Y mientras eso ocurre, las bibliotecas se llenan de polvo y los libros esperan lectores como quien espera una carta que ya nadie escribe.

Pero de pronto, llega una primavera madrileña, y algo resiste. Algo florece. Es la Feria del Libro de Madrid, ese milagro anual donde el saber aún se celebra, se palpa, se firma. Donde los autores siguen escribiendo con alma, los lectores se emocionan con olor a papel, y El Retiro se convierte en la catedral verde de las palabras.

Pasear por sus casetas es como reconciliarse con uno mismo. Allí, entre árboles centenarios, uno recupera el deseo de aprender, de recordar, de emocionarse. No hay algoritmo que iguale esa sensación de toparse con un libro que no sabías que necesitabas. Ni pantalla que sustituya el temblor de una dedicatoria escrita a mano. No digamos cuando eres tú quien dedica tus novelas, el regalo de vida es inmenso.

Por eso, si tienes dudas entre gastar en otro dispositivo que "te lo da todo hecho" o en un buen libro, elige lo segundo.
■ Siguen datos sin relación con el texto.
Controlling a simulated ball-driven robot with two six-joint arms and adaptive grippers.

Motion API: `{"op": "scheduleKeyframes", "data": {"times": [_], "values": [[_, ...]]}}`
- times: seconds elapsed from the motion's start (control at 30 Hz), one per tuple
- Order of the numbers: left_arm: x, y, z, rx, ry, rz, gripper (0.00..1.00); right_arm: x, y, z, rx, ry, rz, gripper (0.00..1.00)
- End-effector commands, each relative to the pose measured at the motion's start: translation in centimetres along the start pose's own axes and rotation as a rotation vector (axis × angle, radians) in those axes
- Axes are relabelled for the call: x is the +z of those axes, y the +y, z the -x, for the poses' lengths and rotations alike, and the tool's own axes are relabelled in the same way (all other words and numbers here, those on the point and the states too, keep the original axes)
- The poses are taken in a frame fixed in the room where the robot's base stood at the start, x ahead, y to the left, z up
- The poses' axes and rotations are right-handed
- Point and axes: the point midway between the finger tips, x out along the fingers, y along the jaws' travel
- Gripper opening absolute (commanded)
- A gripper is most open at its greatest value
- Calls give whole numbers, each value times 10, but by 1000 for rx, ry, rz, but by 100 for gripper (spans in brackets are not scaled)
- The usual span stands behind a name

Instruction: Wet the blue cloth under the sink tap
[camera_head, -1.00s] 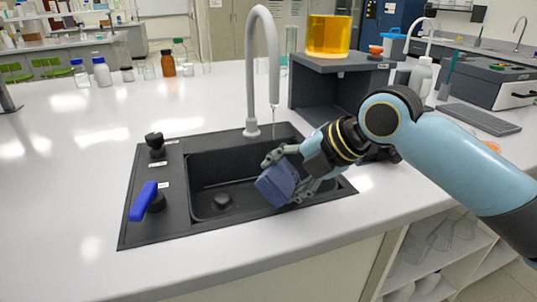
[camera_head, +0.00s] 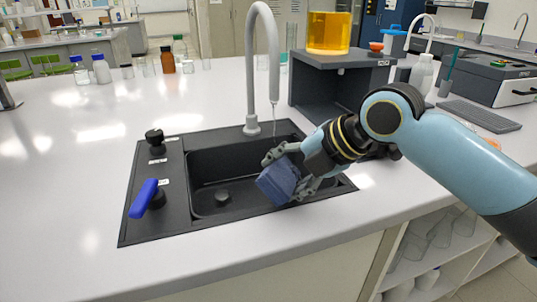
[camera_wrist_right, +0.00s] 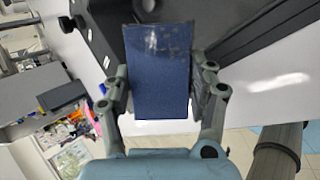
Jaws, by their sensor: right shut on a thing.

Porque, aunque el saber no ocupe lugar, sí ocupa sentido, perspectiva, libertad.

Como decía Sancho Panza, con la sabiduría sencilla de quien no tuvo Google, pero sí mundo: "El que lee mucho y anda mucho, ve mucho y sabe mucho". Y aunque ahora no sepamos ni qué día es sin mirar el móvil, aún estamos a tiempo. A tiempo de volver al conocimiento que no caduca, a los recuerdos que no dependen de notificaciones, y al saber que se queda, no en la nube, sino en el alma.